The homeless man is really an angel on a mission, and because of Kat's kindness, she is granted a wish. Through comical circumstances, the wishes keep getting mixed up. Finally, Kat knows her wish and her own mind - she finds strength and a way to help her family all wrapped up in her wish.

This is a cute story, a quick read, perfect for girls who are looking for books on friendship and love.

The Rule of Won

Caleb wants to get back with his girlfriend so badly, that he agrees to join her book club. He is a bit of a slacker, doesn't like to get involved at school , only has a few friends. This girl is the best thing that has happened to him and she is so motivated. If this is her secret, he's willing to be a part of it and maybe learn a few tricks himself.

But the vibe he gets from the first book club meeting is odd. While they're just a club, they insist on calling themselves a crave. The focus of the book club is the next thing that doesn't resonate well with Caleb. The book claims that if you wish something hard enough, it will come true, and if you have power in numbers, you are unstoppable. When people start getting hurt so that the crave's wishes can come true, Caleb seems to be the only one who objects to the methodology.
Will he be able to stop the crave before it's becomes too much?

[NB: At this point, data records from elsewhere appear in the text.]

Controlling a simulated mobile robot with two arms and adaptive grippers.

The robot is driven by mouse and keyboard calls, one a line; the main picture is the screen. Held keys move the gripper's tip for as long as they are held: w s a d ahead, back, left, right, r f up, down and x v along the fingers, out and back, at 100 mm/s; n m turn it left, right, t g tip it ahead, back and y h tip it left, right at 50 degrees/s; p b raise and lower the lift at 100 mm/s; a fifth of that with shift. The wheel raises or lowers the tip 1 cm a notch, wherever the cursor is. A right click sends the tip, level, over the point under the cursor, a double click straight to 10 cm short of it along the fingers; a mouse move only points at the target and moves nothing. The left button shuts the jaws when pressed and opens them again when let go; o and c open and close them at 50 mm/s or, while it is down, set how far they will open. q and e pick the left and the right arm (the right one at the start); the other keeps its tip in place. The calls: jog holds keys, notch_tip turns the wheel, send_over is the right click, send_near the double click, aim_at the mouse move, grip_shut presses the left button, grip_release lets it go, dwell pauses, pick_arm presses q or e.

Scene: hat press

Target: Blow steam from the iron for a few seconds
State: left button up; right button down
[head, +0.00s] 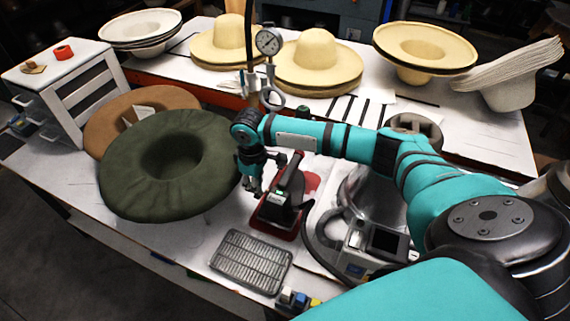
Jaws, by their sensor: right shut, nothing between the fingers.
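The iron (280,206) stands on a red stand on the white table, near the picture's middle. It has a dark body, a reddish handle part and a small green light. My right gripper (253,188) is at the iron's left side, close to its handle. Its fingers point down and are shut with nothing between them. I cannot tell whether they touch the iron. A dark hose runs from beside the iron to a steam unit (368,248) with a dark screen. My left gripper is not in view.
A green hat form (165,205) lies left of my right gripper, with a brown one (128,112) behind it. A metal grid plate (251,262) lies in front. A pressure gauge (268,42) stands behind. Straw hats (318,60) fill the back table.

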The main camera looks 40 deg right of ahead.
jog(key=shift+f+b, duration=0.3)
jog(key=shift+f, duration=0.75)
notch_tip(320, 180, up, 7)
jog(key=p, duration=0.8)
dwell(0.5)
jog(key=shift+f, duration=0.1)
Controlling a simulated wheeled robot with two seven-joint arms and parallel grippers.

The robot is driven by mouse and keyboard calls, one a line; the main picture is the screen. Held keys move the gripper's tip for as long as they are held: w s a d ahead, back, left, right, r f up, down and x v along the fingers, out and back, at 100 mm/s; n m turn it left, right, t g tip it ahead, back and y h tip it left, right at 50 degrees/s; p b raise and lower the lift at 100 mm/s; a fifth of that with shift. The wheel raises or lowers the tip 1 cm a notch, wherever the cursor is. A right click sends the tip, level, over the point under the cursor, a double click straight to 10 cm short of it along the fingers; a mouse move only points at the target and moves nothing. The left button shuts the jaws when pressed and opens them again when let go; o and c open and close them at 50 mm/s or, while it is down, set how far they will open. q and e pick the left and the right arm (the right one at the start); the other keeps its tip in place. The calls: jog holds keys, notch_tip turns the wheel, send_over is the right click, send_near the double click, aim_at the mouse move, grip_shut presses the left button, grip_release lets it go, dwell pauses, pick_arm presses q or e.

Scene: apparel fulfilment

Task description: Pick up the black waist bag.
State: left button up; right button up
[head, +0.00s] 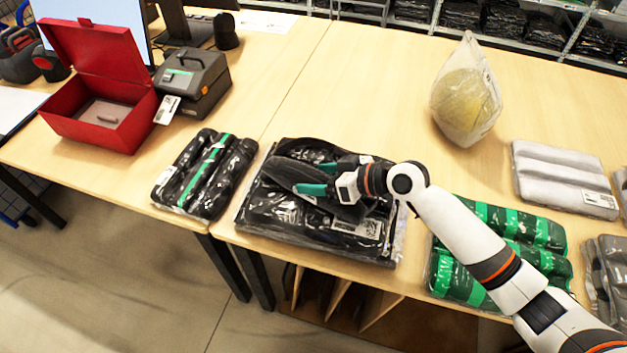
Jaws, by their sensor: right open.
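The black waist bag (295,172) lies on the table near its front edge, with a dark strap looping behind it. It seems to rest on a flat, plastic-wrapped black package (283,228) with a white label; where bag and package divide is hard to tell. My right gripper (318,178) reaches in from the right, its green-tipped fingers open over the right part of the bag. I cannot tell whether the fingers touch it. The gripper and wrist hide part of the bag. My left gripper is not in view.
A wrapped black-and-green package (190,185) lies left, near an open red box (95,85) and a dark case (195,80). Green packages (480,260) lie under my right arm. The back middle is clear.

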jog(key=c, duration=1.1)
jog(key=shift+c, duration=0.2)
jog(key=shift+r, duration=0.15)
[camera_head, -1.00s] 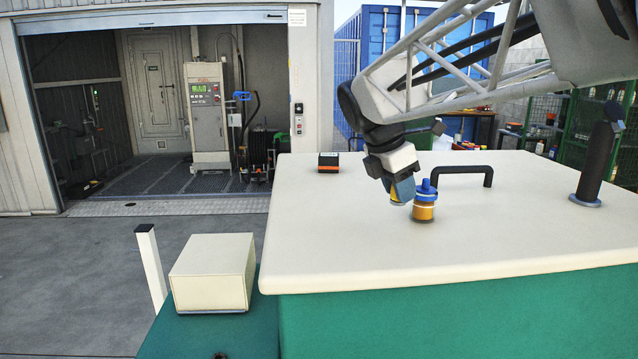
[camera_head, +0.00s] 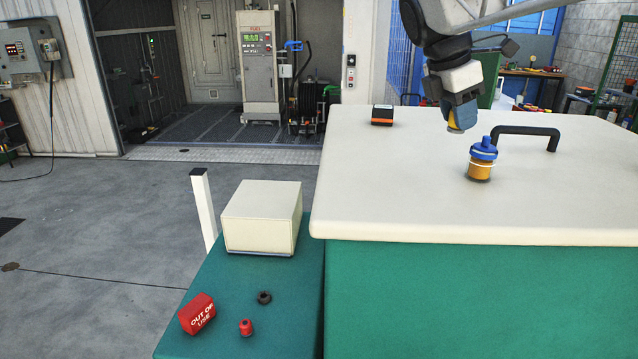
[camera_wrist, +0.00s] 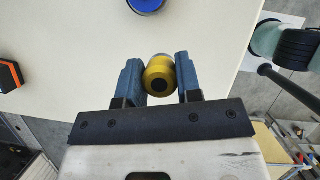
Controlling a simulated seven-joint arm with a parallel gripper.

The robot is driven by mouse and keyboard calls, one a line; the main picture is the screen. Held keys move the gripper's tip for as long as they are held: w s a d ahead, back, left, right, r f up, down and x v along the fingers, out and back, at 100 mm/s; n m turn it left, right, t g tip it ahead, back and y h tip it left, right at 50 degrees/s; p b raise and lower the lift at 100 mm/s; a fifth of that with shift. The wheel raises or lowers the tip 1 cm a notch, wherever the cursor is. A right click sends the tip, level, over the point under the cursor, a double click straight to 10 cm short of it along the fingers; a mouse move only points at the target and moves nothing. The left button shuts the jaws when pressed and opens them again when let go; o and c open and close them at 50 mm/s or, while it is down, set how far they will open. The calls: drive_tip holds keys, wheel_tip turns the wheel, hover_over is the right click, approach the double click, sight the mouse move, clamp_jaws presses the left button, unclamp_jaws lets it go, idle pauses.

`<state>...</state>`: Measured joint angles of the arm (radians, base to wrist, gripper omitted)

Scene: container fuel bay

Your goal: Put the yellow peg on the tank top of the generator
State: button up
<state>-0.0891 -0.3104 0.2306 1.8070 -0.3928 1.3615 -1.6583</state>
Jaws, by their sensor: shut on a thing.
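The generator's cream tank top (camera_head: 400,205) fills the right of the head view, above a green body. My gripper (camera_head: 459,122) hangs over its far part, pointing down. It is shut on the yellow peg (camera_wrist: 159,76), which sits between the two blue fingers in the wrist view. In the head view a bit of the yellow peg (camera_head: 455,128) shows below the fingers. It looks a little above the tank top; I cannot tell the exact gap. A blue-capped amber filler (camera_head: 481,160) stands on the top, right of and nearer than my gripper.
On the tank top are a black handle (camera_head: 524,131) and an orange-black box (camera_head: 382,115). A lower green deck (camera_head: 240,290) carries a cream box (camera_head: 262,215), a red "OUT OF USE" block (camera_head: 197,313), a small red peg (camera_head: 246,327) and a dark ring (camera_head: 264,297). The front of the top is clear.

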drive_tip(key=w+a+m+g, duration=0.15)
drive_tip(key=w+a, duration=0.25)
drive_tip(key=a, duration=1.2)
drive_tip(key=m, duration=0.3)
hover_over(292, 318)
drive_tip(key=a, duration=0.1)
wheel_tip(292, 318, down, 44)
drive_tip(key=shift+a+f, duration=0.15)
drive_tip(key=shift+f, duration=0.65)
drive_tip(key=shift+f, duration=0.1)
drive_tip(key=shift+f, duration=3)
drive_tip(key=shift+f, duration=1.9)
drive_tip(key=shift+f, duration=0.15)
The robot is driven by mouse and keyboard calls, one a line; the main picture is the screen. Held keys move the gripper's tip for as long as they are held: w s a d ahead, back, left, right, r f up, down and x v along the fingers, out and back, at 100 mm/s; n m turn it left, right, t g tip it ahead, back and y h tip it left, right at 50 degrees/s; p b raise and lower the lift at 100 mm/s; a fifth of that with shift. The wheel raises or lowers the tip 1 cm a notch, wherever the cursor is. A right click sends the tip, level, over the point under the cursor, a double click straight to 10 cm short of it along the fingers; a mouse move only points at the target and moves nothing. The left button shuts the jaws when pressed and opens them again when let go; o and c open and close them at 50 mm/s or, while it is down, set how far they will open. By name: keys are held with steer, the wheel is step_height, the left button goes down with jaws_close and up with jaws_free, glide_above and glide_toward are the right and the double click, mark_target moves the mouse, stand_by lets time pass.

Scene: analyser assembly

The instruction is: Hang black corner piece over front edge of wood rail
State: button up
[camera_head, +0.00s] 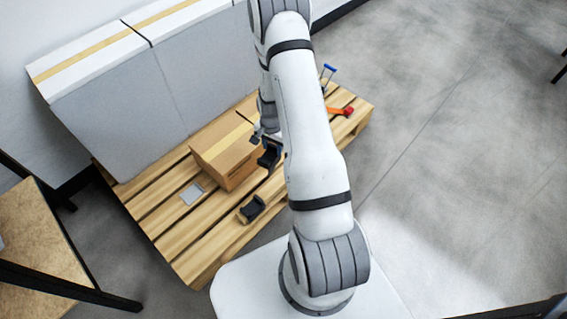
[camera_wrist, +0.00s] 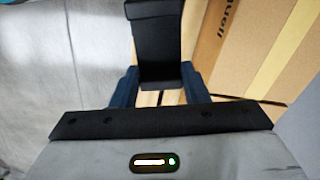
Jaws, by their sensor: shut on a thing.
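My gripper (camera_head: 261,138) is shut on a black corner piece (camera_head: 270,154) and holds it in front of the brown carton, above the slatted wood pallet (camera_head: 176,242). In the wrist view the black corner piece (camera_wrist: 156,40) sits between the two dark blue fingers of my gripper (camera_wrist: 159,84), with its long face stretching away from them. Wood slats show below it. I cannot tell from these views whether the piece touches the wood. A second black piece (camera_head: 252,208) rests at the front edge of the pallet, to the lower left of my gripper.
The brown carton (camera_head: 225,152) stands close behind my gripper; it fills the right of the wrist view (camera_wrist: 235,50). Large grey boxes (camera_head: 125,100) stand at the back.

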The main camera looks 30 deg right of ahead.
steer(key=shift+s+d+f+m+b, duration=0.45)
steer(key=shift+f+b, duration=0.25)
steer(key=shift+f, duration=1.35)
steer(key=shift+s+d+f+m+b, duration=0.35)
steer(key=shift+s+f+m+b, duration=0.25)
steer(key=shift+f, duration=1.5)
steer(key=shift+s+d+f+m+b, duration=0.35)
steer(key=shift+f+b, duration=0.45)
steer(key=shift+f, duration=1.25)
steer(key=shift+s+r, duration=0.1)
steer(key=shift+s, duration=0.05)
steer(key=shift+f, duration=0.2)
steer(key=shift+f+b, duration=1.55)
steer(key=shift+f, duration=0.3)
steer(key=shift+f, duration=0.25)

Told between blog postings and Caleb's narrations, readers will find themselves reading with fury right up to the ending...which will leave them with questions, but not dissatisfied.

Nothing But Ghosts

Katie's mother has died. She is learning to live again, but slowly. She and her father rely on each other, each complete with their own little idiosyncrasies. They are making it, but barely.

Katie works for a millionaire that she has never met. She works in the garden, completing whatever tasks are handed down for that day. As part of a crew, she gets interaction with other people and she is able to physically exhaust herself everyday.

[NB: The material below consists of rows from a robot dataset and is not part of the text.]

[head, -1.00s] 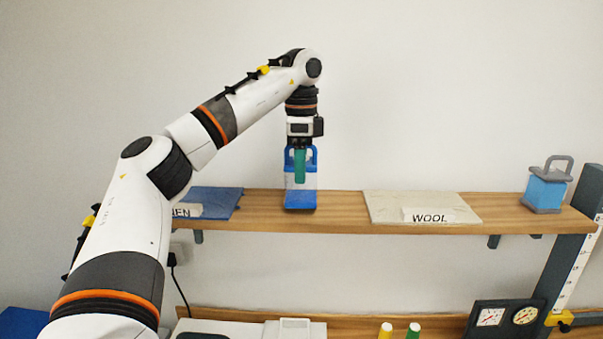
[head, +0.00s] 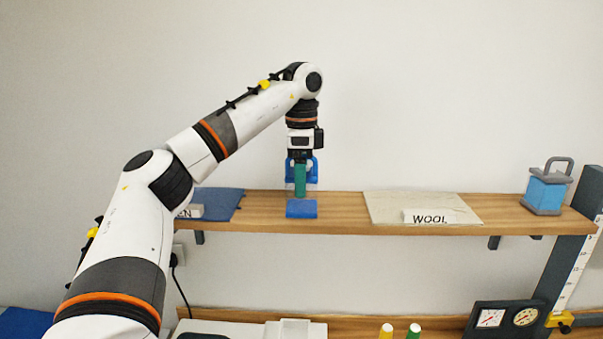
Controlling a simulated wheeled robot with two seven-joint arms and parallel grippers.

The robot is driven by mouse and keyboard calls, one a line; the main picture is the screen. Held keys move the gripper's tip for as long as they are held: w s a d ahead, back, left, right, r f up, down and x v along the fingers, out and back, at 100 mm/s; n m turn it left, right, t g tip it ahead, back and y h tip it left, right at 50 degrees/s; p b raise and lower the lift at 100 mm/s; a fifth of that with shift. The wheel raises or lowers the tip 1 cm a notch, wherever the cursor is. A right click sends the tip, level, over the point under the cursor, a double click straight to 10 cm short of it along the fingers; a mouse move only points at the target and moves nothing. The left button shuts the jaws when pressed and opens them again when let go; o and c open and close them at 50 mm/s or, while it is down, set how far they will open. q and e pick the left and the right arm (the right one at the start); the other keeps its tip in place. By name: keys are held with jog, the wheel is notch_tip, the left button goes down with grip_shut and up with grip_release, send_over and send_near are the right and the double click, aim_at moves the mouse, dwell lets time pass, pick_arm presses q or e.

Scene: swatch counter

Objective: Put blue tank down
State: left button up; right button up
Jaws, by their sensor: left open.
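The blue tank (head: 301,208) is on the wooden shelf, left of its middle. Its blue base rests on the boards near the front edge, and its blue upper part shows behind the fingers. The middle looks clear, with wall and wood seen through it. My left gripper (head: 300,182) points straight down at the tank's top. Its green finger hides part of the tank, and the jaws are open at the handle. My right gripper is not in view.
The wooden shelf (head: 345,216) also bears a blue swatch (head: 222,203) at left, a cream WOOL swatch (head: 385,203) at right, and a grey-framed container with blue sides (head: 546,192) at the far right. Shelf is free beside the tank. Gauges (head: 506,317) stand below.

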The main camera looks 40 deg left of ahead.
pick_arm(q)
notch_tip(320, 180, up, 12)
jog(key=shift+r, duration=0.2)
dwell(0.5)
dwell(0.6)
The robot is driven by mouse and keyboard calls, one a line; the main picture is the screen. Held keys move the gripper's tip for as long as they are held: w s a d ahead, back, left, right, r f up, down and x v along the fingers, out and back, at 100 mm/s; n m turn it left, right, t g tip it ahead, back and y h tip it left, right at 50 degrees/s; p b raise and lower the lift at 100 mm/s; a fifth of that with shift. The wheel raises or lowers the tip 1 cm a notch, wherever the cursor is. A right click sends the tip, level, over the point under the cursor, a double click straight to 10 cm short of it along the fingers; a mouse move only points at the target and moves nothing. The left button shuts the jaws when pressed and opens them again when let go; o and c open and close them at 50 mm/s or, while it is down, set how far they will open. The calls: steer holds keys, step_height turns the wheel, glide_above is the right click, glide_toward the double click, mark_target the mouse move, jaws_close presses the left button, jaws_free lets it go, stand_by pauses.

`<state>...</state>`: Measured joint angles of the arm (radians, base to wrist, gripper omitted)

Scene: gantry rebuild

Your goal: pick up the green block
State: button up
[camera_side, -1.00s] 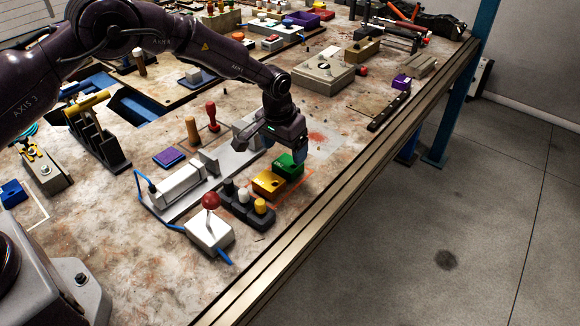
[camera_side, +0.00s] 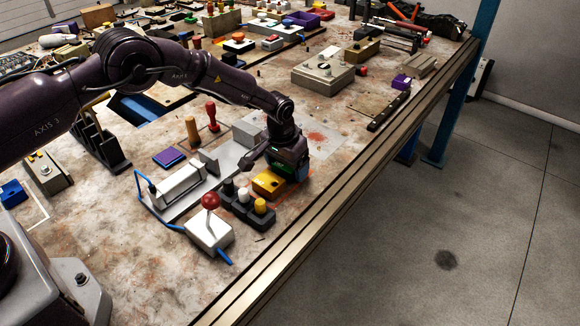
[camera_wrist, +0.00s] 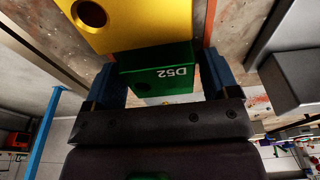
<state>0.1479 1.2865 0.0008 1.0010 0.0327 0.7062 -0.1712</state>
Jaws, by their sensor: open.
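The green block (camera_wrist: 157,72), marked D52, sits between the two blue fingers of my gripper (camera_wrist: 163,85) in the wrist view. The fingers are open, one on each side of the block; I cannot tell whether either touches it. In the side view my gripper (camera_side: 288,168) is down at the block, and only a small part of the green block (camera_side: 284,171) shows, the rest hidden by my gripper. The yellow block (camera_side: 268,184) lies directly beside the green block.
A dark base with black, white and yellow pegs (camera_side: 246,206) stands near the yellow block. A white box with a red ball knob (camera_side: 209,233) is at the front. A grey slide fixture (camera_side: 182,187) lies left. The table's edge rail (camera_side: 330,205) runs close by on the right.

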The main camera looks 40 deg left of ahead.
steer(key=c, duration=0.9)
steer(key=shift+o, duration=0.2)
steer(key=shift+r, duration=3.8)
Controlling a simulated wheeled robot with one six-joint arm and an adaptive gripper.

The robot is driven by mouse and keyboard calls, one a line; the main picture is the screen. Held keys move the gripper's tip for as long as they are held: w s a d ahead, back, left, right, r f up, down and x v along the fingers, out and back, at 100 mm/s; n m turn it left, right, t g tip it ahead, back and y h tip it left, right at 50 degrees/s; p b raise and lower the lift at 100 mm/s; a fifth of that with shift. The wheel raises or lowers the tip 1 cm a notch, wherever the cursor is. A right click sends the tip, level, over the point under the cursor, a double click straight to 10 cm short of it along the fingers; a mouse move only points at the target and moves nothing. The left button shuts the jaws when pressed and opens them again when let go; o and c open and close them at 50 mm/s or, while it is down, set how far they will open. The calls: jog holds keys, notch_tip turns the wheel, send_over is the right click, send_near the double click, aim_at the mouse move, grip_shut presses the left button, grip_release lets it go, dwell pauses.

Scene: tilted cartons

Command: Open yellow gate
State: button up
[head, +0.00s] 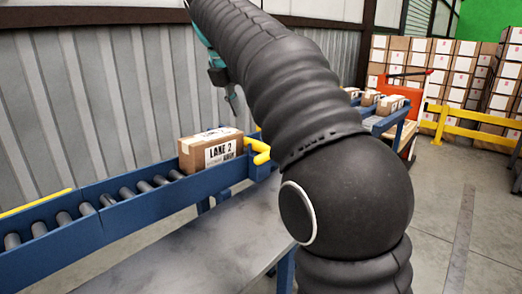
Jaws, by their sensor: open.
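The yellow gate (258,147) is a short, thick yellow bar at the right end of the near roller conveyor. It sits at the right side of a brown carton (195,149) labelled "LANE 2"; I cannot tell whether they touch. Part of the gate's far right side is hidden behind my arm. My gripper (231,97) is small and dark in the picture, above the carton and up-left of the gate, apart from both. It is open and appears empty.
The blue roller conveyor (110,215) runs to the left, with a yellow rail (35,202) on its far side. A grey table (170,255) lies in front. More cartons (390,104) sit on a conveyor behind my arm. A yellow barrier (465,131) and stacked boxes stand at right.

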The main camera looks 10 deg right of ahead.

But something troubles Katie and as she begins to research Miss Martine's life at the local library (with the help of a glam librarian), she finds herself in the middle of a mystery.

Told with Kephart's usually sensitive touch and well written plot, readers will find themselves drawn into this gentle story that is complete with danger and intrigue.

The Everafter

Madison is floating. She isn't dead, yet she isn't one of the undead. We have no idea how she died, or if she is even dead. We are on a journey of discovery right along side Madison as she figures out what is going in. Amy Huntley's new book, The Everafter, will interest you and make you ponder life after death.

When Madison starts noticing different objects that are floating around her, she figures out that if she touches the object she is taken back to that particular scene in her life. As she touches more and more objects, she sees more of her life and questions what exactly is going on. She is left to sort out regrets and joys of her life...and then it dawns on her that she is no longer alive - that is why she is left in this place, finding objects and being taken back in time. But how will she get out of this place and move on to the Everafter?

Reminiscent of Zevin's Elsewhere, readers will be intrigued with this story about friendship, family, falling in love, and loss.

The Help

Very rarely do I choose to read "adult" fiction. But since everyone on the planet has something to say about The Help by Kathryn Stockett, I decided to give it a try.

I am so glad that I did. Thought it is technically classified as adult fiction, I'm positive that YA could read it and be equally enthralled. While reading it, I was repeatedly surprised that the things described happened - not ages ago in a far away place - but instead, only a decade before I was born.

Stockett draws us in by telling us a story using three different narrators, two black maids and one wealthy white lady, each with a perspective that will keep you turning pages to see what happens next. You like each character equally and you get quickly invested in their personalities...I was so invested that I stayed up reading until 2am in order to finish the book, something I haven't been compelled to do since college.

Stockett weaves together the story of life in the south, racial injustices, relationships with "the help", and the struggle to recognize that people are people and all are created equally. There are a lot of characters who choose NOT to see this, but these three ladies are committed to making that the truth. Through their telling, readers are introduced to friendship, love, heartbreak, and the struggle to do what is right. It is good food for thought. While it would be easy to demonize this way of life, Stockett also shows us kindness and goodness in the relationships presented.

This is an amazing read and I highly, highly recommend it!
It made me want to go back and read Kidd's The Secret Life of Bees!